Copy out all lines carrying the word "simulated".

◇ ◇ ◇ ◇ ◇ ◇ ◇

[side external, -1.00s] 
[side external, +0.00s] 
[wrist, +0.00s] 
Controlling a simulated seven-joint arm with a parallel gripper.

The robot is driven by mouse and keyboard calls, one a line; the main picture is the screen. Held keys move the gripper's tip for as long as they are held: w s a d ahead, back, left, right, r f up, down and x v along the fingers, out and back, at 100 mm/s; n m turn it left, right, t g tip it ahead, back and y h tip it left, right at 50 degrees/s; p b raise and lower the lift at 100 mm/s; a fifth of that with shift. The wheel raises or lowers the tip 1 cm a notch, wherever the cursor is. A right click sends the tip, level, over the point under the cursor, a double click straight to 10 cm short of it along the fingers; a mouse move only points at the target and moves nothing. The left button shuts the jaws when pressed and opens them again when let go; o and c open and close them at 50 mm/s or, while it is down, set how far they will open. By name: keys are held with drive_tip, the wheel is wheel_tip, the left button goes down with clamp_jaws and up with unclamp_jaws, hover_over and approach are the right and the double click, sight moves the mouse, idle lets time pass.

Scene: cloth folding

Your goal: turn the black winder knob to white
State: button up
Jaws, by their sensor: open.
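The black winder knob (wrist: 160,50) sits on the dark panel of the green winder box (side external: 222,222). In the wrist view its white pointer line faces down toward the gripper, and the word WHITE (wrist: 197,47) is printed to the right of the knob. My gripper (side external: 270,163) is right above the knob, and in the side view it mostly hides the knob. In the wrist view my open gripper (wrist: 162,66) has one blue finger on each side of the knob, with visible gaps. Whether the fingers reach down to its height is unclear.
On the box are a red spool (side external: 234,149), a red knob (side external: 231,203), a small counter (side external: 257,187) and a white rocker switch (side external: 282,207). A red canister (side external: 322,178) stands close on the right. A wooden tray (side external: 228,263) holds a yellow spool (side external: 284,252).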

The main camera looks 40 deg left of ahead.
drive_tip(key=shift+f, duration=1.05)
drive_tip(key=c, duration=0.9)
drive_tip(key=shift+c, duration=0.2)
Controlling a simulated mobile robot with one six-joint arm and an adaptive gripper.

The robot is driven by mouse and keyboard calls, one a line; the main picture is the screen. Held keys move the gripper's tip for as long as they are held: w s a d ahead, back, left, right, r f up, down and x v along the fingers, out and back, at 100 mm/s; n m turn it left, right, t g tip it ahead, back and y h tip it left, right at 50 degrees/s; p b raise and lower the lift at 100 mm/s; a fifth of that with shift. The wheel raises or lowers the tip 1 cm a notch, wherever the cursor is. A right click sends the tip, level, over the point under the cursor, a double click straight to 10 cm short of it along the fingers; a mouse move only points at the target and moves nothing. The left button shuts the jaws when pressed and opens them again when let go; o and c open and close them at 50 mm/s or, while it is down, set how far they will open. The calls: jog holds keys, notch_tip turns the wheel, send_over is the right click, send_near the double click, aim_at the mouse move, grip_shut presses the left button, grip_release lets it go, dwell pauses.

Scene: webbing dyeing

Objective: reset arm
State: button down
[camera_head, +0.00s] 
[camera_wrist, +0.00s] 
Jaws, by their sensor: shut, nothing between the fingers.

◇ ◇ ◇ ◇ ◇ ◇ ◇

» **TASK SOLUTION**
Controlling a simulated seven-joint arm with a parallel gripper.
Controlling a simulated mobile robot with one six-joint arm and an adaptive gripper.

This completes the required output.